Era l’emergere del diritto a usare la vita per esprimere pienamente se stessi, il diritto di sottrarsi alle costrizioni e alle limitazioni imposte sia dalla consuetudini, dal costume più accreditato, dai must sociali, sia dalle regole dell’organizzazione del lavoro che conoscevamo. Il diritto di inventarsi la vita seguendo la propria intima vocazione. Questo diritto faceva corpo a pieno titolo con l’epoca in cui eravamo entrati.


Tra le prime persone che ho conosciuto con la newsletter c’era chi era uscito dall’azienda e si era inventato il proprio lavoro, come Federica che si era inventata ManagerZen, come Simona, che si era inventata Oltretutto, come Daniele, che si era inventato un supermercato on line e molti altri. Il bisogno di vivere creativamente era identicamente il bisogno di essere indipendenti, liberi. E molti avevano fatto il salto. L’avevano fatto ancora giovanissimi, molto più giovani di me. Io li chiamo “i miei amici trentenni”.
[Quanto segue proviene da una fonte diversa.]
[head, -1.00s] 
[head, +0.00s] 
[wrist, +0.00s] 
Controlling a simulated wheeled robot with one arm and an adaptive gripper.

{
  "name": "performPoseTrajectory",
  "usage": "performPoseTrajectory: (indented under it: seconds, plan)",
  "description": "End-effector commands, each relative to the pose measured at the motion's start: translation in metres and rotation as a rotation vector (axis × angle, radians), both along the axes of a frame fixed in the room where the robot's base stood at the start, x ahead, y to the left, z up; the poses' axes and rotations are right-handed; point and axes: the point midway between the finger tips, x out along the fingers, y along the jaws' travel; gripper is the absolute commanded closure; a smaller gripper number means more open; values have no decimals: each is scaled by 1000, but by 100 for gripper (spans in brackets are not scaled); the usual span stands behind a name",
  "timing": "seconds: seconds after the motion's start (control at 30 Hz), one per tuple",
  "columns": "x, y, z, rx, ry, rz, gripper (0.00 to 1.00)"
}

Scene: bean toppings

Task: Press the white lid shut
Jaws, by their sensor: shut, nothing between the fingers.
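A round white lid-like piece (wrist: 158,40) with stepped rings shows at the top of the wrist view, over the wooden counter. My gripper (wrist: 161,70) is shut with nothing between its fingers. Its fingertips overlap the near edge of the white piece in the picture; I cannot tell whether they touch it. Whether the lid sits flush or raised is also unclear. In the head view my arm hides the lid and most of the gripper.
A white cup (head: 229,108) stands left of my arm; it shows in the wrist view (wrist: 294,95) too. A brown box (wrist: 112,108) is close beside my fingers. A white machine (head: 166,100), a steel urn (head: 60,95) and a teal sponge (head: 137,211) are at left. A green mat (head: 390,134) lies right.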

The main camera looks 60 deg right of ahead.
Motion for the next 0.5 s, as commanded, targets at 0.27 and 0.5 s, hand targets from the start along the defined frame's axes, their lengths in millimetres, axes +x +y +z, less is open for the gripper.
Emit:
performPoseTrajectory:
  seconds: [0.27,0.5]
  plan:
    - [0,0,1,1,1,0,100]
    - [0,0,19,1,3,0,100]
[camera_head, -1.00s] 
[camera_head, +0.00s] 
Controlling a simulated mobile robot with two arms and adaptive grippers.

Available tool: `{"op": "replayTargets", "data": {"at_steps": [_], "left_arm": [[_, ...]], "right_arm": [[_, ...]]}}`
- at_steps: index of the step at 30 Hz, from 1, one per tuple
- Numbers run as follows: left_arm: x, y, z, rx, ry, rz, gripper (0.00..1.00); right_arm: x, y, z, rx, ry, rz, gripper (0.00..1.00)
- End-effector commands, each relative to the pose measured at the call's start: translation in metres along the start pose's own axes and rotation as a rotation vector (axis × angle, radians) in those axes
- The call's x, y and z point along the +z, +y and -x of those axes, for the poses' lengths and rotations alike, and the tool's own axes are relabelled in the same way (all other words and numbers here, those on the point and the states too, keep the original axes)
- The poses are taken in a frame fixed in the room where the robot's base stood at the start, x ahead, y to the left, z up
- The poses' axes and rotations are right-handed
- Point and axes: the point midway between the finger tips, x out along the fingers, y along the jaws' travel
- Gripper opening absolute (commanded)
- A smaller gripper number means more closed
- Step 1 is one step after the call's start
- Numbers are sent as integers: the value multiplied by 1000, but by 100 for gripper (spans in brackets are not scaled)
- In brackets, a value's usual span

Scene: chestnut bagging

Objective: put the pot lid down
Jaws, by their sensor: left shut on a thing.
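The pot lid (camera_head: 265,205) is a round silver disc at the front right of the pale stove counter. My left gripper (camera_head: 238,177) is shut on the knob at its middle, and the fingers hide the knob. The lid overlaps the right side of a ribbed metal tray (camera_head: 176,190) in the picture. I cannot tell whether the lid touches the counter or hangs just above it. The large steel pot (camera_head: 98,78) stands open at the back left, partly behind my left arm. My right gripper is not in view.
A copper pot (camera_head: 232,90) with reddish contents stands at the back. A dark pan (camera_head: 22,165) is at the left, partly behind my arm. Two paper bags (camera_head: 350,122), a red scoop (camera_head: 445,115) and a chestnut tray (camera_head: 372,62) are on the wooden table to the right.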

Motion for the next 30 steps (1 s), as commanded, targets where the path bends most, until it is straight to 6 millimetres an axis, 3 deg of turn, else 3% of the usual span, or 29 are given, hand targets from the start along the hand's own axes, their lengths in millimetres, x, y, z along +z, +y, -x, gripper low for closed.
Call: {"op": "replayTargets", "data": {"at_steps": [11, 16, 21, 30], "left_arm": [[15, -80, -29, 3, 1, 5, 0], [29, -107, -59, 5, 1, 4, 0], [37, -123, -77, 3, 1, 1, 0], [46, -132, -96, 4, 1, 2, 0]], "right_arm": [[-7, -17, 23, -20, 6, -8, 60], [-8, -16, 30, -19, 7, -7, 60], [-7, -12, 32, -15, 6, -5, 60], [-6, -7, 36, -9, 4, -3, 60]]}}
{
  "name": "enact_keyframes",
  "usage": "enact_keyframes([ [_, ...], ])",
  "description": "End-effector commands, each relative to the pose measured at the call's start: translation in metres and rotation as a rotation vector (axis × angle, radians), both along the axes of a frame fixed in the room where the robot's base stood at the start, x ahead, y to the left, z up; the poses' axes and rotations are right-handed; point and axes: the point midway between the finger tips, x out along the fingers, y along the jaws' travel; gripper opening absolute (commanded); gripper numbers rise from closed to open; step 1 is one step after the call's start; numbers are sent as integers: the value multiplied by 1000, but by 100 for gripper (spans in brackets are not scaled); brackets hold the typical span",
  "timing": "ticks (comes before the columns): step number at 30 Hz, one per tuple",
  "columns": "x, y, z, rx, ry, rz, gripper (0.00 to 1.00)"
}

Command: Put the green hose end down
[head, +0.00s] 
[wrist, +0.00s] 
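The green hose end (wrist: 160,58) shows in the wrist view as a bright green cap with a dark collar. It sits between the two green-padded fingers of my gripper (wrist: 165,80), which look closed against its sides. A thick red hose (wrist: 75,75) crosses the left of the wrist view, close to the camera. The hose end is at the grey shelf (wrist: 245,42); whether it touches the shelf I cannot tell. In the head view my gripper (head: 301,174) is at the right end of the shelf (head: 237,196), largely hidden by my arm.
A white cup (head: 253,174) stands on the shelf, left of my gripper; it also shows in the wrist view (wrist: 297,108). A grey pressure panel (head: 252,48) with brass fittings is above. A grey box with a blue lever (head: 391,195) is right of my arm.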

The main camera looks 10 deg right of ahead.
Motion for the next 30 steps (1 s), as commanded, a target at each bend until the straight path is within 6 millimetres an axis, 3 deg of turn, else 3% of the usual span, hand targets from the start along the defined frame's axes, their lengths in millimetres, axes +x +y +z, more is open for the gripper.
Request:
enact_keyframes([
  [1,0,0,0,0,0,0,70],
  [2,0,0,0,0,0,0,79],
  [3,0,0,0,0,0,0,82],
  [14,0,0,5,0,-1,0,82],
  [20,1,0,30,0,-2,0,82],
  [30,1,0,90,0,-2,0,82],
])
Altri, moltissimi, si dibattevano continuamente tra la paura del buio che li spingeva alla ricerca di una qualche forma di reddito garantito (più o meno) rinunciando al sogno e la forte spinta interiore all’autonomia creativa che li faceva sognare di rompere gli indugi. Le loro sofferenze, di cui venivo a conoscenza nelle numerose mail che mi inviavano e nei colloqui – si raccoglievano tutte attorno a questo dilemma.
E trovavano spesso un corollario nell’analogo dilemma che vivevano nella loro vita privata, in relazione a una storia di coppia, o di un matrimonio che vivevano ormai come limitante e costrittivo, con i suoi doveri e il peso delle sue aspettative, e il bisogno di dare alla propria vita un nuovo slancio creativo ed espressivo che aveva bisogno di recuperare la propria autonomia.


Non sono un sociologo. Non sono in grado di dire per conoscenza personale che questo è un tratto distintivo di una nuova classe emergente – anche se lo leggo in certi libri. Sento però che lo spero ardentemente. Perché vedo in questo bisogno di indipendenza una nuova frontiera per l’espressione di un’umanità più ricca, di una vita più significativa. Più vera.